Lucas was barely three when we took that last cruise. That’s the cruise where we decided that we hated cruises.
They just seemed to be a lot more fun when my wife and I were younger and free from kiddie clothes in our luggage. Plus, while my daughter could enjoy all the daily activities on-board, my son, who is non-verbal with Autism, couldn’t. As was common at the time, I felt pretty guilty about that.
It was still the stage where I felt pretty guilty about everything when it came to him. Every event he couldn’t be a part of was another moment that I held myself responsible for. I just wanted him to have fun and, still early on in his life, I was unsure how to make that happen. I felt like I was failing him daily.
So when we finally found the kiddie area of the boat’s pool, we were thrilled. Lucas loved it and, because of that, we loved it. We all sat in a corner and, while his sister ran through the cascading streams, Lucas happily splashed his hand on the ground. It was a welcome moment of fun for him and a relief for all of us. I was happy that he was happy.
Also in the vicinity was another boy, who was maybe around ten. He was playing a bit rough with some friends, but not doing anything that really warranted my attention…until he came over.
Lucas, who hadn’t moved from his seated spot in the corner, was still splashing away when this kid came by. He stopped short near us and then came shuffling over to me with his grubby little hand pointed at my son.
Um. He just splashed me.
Without hesitation, I looked this kid straight in the eyes and said:
Yeah? He probably doesn’t like you.
Then I stared at him with a blank stare until, confused, he waddled away.
Now keep in mind, I was watching the whole time and know my kid didn’t splash this boy. Also – and this was the kicker – we were in a giant maze of active sprinklers. There was water splashing on all of us the entire time. Even if Lucas heaved a gallon of chlorine on this kid, much less whatever he could drum up with his tiny hand from a seated position, it wouldn’t have mattered given how much was raining down on us all. Still, that doesn’t really excuse my reaction.
Although, to be brutally honest, my first thought was to imagine tossing this kid from the boat Titanic-style.
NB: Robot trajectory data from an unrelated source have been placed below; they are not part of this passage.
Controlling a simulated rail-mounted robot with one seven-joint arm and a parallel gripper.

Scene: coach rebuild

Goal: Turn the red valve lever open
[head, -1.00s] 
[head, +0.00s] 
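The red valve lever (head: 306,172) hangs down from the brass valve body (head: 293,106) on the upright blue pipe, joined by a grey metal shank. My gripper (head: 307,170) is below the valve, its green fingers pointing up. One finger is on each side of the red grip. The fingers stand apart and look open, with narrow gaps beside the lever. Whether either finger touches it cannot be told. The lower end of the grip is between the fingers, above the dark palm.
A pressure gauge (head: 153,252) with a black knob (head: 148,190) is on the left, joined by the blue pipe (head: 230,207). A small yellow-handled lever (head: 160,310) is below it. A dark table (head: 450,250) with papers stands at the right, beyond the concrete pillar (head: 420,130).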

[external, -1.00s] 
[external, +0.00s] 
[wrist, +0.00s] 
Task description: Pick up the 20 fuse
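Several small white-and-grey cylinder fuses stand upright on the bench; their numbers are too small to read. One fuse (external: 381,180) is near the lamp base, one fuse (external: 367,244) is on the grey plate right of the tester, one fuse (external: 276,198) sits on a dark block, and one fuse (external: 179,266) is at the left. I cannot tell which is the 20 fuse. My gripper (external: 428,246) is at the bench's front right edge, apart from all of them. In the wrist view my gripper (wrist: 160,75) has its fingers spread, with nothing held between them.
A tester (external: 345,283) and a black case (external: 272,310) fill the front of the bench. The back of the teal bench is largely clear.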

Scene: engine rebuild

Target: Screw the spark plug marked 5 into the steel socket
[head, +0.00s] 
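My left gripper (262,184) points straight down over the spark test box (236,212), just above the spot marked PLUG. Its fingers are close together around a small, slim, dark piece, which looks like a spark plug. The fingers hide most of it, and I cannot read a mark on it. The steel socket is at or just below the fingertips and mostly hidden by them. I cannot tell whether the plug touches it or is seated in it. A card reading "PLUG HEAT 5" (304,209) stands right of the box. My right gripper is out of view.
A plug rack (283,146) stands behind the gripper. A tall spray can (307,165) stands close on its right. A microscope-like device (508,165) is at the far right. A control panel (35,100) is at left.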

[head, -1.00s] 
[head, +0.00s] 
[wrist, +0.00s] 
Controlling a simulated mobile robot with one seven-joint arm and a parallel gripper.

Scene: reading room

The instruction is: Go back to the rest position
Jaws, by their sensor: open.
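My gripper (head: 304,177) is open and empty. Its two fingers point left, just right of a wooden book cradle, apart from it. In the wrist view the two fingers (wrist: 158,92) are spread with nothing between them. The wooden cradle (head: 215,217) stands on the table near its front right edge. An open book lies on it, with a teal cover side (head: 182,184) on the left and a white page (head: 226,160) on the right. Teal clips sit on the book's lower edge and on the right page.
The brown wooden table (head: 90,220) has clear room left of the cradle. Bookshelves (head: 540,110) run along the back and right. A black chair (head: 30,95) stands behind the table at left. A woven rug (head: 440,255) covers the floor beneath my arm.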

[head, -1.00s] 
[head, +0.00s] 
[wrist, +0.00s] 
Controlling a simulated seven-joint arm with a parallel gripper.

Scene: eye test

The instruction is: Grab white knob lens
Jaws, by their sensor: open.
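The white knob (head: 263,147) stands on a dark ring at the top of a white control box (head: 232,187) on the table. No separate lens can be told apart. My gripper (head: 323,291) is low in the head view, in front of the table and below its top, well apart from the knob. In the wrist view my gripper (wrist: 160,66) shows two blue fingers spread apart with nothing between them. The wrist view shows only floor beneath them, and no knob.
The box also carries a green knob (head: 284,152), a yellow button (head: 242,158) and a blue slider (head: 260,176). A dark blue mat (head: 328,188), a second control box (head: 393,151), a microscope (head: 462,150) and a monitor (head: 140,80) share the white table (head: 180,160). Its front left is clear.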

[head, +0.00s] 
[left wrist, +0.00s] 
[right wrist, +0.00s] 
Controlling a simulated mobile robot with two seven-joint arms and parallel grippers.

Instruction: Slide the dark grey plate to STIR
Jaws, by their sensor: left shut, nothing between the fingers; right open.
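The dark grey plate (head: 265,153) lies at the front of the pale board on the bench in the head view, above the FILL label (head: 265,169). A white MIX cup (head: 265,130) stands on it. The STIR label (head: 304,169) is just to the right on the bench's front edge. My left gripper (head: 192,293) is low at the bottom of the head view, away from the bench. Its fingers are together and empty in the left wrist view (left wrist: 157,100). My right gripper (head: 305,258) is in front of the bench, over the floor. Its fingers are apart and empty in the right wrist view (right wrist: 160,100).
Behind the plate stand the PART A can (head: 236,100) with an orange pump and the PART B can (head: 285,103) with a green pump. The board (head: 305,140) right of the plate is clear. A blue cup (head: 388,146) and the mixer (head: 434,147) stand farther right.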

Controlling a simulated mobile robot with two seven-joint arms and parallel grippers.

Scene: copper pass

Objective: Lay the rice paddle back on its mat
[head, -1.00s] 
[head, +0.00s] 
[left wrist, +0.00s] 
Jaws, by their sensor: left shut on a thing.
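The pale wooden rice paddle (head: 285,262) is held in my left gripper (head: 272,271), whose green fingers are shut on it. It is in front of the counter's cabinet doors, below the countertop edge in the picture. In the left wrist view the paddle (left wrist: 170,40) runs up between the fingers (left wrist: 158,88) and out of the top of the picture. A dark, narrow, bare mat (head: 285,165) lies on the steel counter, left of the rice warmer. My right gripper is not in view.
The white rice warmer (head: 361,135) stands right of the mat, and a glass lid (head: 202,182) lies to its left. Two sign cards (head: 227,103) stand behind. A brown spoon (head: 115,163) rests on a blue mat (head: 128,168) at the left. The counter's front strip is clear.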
In that small window of time, I envisioned his silhouette against the sun and heard Celine Dion in the distance as he floated away on a piece of driftwood.
I mean, let’s be frank here. It was the first real moment of fun that Lucas was having on this entire trip. He had done everything that we asked. Now, in the one moment for him, he has to have some kid trying to “get him in trouble” for no reason? I know kids do that to each other, but not this time. No way, pal. Not Lucas.
Don’t get me wrong. I’m protective of my daughter too But I realize that she has different interactions in the outside world. I stand up for her when she’s treated unfairly but allow her to stand up for herself as much as possible. I know what she’s capable of and I give her the space to demonstrate it.
While I know that Olivia can defend herself. I also know that Lucas can’t and, to be honest, he has never had a reason to. When he and I are together, I make sure that he respects people around him without hiding who he is. If we’re at a quiet event and he begins to shout out and disturb the performance, we will walk outside until he calms down. If we’re in a place where other children are yelling too, then we won’t. It’s a case to case basis and it’s simply about common courtesy for those around us. That’s a rule I follow for both of my children.
Because of that, Lucas gives no reason for anyone to have any negative issue with him at all. Zero. He doesn’t bother them, they don’t bother him, and everyone is happy. Any negative issue that someone might have can’t be traced back to something bad that my boy did. I make sure of that. I know it might come across as protective and, if it does, then I’m fine with it.
Perhaps my biggest motivation to defend Lucas is Lucas himself. While my little guy may not have a lot of the positive social behaviors of other seven-year-olds, he also doesn’t have a lot of the negative ones. Lucas is never rude or vindictive. He rarely, if ever, has done anything out of spite. The extent of his sneakiness is grabbing a cookie from the table when I look away. When he smiles, it’s genuine. When he loves, it’s real. He’s a unique person in a world where we all profess to have such admiration for unique people. I honestly wish we all could see the world as he does.
So, with all that being true, anyone who would do or say something unkind to a person like him is a truly terrible human being and one that I will gladly stand up to. In times like that, I’m actually less upset about anything they may have said or done and more depressed about the fact that my kids have to live in a world with such horrible people. That’s definitely a huge part of what fuels the, as others might see it, “protective” instincts.
Keep in mind, I’m not speaking for all children – on or off the spectrum. I’m just speaking for mine. He’s the reason I once stared down an eight-year-old for trying to nudge the iPad from his hand. He’s the reason I almost Celine Dion’d that kid off the side of a Norwegian Cruise Line. Simply put, he’s mine and I’ll watch over him forever.
At the end of the day, I’m protective of those I love – whether they need it or not. In my son’s case, he needs it. So here I am. Who knows? Maybe one day, he’ll be able to stand up, speak loud, and defend himself.
And when that day comes, I’ll still stand up and protect him.